Regarding the prejudice prong of Strickland, “the defendant must show that there is a reasonable probability that, ‘absent the [deficient performance], the factfinder would have [had] a reasonable doubt respecting guilt.’ “ Henry v. State, 948 So.2d 609, 617 (Fla.2006) (quoting Strickland, 466 U.S. at 695). “A reasonable probability is a ‘probability sufficient to undermine confidence in the outcome.’ “ Id. (quoting Strickland, 466 U.S. at 694).
“Because both prongs of Strickland present mixed questions of law and fact, this Court employs a mixed standard of review, deferring to the trial court's factual findings that are supported by competent, substantial evidence, but reviewing the trial court's legal conclusions de novo.” Dennis v. State, 109 So.3d 680, 690 (Fla.2012).

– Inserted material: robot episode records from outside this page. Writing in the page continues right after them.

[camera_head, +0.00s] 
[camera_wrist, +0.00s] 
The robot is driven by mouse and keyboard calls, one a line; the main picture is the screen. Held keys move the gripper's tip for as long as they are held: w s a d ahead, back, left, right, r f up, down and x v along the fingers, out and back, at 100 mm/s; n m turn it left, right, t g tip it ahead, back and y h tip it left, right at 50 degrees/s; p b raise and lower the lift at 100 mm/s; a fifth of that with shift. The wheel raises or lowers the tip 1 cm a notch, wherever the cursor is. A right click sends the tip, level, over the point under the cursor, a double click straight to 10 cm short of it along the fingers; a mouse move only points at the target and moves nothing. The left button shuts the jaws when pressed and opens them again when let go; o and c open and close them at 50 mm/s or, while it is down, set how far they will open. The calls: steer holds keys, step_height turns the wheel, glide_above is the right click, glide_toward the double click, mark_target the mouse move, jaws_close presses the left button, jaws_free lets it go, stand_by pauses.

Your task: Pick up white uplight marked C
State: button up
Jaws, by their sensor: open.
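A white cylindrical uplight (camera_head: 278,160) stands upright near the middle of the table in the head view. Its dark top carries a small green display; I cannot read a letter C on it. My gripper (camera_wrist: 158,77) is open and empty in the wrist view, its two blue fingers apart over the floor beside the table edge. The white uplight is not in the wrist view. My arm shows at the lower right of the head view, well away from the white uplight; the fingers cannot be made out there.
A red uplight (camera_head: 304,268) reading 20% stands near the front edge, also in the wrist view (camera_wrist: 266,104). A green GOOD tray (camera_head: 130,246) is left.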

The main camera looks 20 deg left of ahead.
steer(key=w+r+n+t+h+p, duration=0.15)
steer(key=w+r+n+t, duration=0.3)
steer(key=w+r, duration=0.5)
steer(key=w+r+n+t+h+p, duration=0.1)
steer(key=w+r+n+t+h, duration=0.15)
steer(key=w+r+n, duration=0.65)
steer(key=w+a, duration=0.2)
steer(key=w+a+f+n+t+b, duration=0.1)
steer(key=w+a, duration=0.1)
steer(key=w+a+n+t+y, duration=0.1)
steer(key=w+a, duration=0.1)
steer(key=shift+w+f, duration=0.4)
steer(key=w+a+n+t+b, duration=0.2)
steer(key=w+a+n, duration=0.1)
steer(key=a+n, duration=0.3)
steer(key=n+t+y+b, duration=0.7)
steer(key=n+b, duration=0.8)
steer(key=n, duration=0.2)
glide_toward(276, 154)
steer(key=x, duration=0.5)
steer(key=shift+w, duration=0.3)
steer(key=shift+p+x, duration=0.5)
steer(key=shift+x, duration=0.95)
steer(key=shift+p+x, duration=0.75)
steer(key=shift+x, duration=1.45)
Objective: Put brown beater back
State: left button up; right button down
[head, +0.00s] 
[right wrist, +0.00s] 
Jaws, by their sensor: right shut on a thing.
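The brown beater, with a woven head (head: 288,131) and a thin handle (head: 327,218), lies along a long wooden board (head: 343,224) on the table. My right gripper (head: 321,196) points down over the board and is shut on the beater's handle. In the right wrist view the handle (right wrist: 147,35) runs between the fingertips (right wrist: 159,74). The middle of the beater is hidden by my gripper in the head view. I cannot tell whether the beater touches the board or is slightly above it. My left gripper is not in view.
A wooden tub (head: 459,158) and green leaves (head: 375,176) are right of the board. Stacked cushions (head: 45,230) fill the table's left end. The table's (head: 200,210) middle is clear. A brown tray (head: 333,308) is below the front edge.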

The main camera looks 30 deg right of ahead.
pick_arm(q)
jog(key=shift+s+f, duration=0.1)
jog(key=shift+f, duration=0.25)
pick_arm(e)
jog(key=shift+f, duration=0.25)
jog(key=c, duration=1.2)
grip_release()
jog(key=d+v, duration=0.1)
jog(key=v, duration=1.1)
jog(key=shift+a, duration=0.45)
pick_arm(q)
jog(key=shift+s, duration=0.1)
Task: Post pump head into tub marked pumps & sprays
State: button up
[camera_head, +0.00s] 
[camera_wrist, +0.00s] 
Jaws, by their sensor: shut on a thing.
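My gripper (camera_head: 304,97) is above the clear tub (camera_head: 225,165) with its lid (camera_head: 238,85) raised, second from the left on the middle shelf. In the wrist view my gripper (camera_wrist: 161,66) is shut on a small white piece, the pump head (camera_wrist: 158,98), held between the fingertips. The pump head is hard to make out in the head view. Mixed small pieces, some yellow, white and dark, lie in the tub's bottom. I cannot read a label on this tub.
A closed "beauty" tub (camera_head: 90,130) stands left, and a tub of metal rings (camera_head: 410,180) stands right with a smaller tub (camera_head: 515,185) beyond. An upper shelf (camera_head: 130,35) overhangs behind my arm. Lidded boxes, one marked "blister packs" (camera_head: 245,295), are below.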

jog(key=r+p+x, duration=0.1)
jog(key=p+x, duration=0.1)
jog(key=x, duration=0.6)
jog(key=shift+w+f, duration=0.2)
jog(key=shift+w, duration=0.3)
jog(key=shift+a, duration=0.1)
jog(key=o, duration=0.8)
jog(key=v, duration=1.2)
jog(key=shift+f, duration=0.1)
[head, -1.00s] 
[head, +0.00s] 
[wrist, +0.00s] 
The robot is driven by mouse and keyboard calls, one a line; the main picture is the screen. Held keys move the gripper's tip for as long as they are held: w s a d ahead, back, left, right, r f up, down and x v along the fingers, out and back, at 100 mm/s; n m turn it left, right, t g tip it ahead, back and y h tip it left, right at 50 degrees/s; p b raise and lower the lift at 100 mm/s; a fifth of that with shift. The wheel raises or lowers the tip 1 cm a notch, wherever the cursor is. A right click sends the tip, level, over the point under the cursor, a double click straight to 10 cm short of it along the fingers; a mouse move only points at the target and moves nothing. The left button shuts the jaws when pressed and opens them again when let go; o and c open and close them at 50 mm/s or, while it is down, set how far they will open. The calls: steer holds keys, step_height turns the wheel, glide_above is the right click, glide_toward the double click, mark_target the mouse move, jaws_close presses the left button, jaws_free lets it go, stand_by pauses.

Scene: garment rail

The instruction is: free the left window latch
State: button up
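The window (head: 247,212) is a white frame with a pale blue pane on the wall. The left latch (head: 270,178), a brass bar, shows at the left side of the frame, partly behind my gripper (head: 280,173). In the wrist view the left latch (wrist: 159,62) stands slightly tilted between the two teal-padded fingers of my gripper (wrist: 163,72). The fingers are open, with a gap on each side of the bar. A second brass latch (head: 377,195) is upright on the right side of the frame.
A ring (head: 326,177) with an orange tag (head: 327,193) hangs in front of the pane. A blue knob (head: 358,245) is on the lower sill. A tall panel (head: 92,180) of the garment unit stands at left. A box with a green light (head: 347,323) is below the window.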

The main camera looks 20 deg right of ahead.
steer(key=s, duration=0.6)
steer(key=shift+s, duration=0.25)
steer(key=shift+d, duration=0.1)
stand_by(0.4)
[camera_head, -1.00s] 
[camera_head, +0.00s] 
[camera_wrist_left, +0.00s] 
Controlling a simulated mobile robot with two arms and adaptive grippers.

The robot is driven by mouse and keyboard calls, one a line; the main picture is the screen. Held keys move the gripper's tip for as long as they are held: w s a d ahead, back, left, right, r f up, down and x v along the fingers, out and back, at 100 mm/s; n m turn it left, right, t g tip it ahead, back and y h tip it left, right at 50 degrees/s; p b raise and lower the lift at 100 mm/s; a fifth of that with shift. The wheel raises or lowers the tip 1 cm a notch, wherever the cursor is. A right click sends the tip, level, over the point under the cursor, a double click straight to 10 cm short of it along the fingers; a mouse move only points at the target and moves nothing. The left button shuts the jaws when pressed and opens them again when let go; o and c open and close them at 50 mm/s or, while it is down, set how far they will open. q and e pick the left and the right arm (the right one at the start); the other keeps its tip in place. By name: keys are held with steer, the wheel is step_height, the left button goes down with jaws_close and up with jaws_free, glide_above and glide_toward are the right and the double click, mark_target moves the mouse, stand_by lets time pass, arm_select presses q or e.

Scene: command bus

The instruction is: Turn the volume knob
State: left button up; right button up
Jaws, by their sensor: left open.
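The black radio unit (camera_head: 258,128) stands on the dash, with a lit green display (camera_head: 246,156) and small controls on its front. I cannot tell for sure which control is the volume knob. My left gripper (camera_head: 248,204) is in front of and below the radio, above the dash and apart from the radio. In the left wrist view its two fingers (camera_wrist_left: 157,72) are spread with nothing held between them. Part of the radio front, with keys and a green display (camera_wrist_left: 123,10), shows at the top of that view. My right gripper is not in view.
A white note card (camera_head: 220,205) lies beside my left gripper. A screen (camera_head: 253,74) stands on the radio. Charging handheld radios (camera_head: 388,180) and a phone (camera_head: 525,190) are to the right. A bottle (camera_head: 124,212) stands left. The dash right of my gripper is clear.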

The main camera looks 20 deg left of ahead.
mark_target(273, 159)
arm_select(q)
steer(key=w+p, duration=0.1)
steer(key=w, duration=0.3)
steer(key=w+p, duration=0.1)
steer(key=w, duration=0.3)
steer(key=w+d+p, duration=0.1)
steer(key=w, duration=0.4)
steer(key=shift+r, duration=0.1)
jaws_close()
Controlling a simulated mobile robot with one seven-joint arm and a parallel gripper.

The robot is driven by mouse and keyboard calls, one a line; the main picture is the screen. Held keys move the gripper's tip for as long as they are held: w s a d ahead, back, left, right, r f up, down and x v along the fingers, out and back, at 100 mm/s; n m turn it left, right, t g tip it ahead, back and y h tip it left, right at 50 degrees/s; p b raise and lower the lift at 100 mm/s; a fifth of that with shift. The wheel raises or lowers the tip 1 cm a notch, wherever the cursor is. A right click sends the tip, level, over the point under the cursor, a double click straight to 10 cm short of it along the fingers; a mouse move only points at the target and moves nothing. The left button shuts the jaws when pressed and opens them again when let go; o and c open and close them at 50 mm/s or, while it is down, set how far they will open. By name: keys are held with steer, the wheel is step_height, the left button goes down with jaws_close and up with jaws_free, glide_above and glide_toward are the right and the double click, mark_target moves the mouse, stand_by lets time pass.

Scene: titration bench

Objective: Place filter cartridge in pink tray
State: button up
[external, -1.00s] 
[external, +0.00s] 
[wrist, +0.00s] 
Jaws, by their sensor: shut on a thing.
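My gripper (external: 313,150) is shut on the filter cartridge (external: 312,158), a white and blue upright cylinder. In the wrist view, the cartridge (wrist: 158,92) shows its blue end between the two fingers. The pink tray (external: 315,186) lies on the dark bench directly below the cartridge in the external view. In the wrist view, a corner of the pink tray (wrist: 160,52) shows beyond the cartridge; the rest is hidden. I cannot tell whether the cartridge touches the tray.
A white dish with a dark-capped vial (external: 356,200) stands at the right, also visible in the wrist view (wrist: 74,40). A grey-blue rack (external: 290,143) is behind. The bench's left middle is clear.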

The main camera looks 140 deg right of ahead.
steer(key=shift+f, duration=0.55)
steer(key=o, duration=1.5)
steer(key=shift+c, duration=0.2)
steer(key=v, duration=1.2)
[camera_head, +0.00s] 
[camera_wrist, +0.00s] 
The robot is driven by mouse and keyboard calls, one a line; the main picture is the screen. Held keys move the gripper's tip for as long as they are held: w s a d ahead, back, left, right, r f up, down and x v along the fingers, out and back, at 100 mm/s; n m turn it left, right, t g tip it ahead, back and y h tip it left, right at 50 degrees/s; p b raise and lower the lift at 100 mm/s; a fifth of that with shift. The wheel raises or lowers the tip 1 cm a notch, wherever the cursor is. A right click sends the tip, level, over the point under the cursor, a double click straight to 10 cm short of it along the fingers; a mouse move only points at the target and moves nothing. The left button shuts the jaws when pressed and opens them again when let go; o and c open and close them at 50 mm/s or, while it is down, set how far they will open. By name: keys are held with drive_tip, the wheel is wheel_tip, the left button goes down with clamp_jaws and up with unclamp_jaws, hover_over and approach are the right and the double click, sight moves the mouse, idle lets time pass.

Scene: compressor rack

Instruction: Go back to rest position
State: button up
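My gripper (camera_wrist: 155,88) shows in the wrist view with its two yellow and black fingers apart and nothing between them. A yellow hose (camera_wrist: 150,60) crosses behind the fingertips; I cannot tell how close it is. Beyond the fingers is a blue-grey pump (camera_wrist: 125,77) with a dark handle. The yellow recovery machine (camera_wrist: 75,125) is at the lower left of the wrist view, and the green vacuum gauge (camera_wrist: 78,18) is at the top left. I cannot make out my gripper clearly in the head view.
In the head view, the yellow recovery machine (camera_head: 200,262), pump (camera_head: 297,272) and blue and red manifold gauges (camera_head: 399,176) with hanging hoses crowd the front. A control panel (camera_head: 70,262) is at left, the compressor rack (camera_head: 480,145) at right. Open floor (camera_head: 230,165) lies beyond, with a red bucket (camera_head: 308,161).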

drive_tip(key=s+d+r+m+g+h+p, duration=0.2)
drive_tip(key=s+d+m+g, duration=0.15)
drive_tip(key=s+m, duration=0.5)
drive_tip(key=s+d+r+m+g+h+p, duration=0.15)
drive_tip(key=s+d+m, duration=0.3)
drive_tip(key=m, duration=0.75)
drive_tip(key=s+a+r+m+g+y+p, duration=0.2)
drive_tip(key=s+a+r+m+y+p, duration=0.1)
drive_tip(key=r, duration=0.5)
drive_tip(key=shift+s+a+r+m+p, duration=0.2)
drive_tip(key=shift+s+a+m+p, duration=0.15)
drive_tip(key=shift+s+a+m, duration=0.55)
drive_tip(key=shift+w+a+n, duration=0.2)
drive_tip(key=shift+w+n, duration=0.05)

1. Salazar's Transport From St. Vincent to Puerto Rico and Puerto Rico to the United States
First, Salazar argues that his trial counsel provided ineffective assistance for failing to investigate and pursue Salazar's illegal transport to the United States for trial. More specifically, Salazar claims that his prosecution in Okeechobee County violates the extradition treaty between St. Vincent and the United States, and therefore, his case should have been dismissed. However, Salazar's ineffectiveness claim is without merit, and we affirm the denial of this claim.
The United States Supreme Court in United States v. Alvarez–Machain, 504 U.S. 655, 657 (1992), held that “a criminal defendant, abducted to the United States from a nation with which it has an extradition treaty, [does not] thereby acquire[ ] a defense to the jurisdiction of this country's courts.” Additionally,
the power of a court to try a person for crime is not impaired by the fact that he had been brought within the court's jurisdiction by reason of a “forcible abduction.” ․ They rest on the sound basis that due process of law is satisfied when one present in court is convicted of crime after having been fairly apprized of the charges against him and after a fair trial in accordance with constitutional procedural safeguards. There is nothing in the Constitution that requires a court to permit a guilty person rightfully convicted to escape justice because he was brought to trial against his will.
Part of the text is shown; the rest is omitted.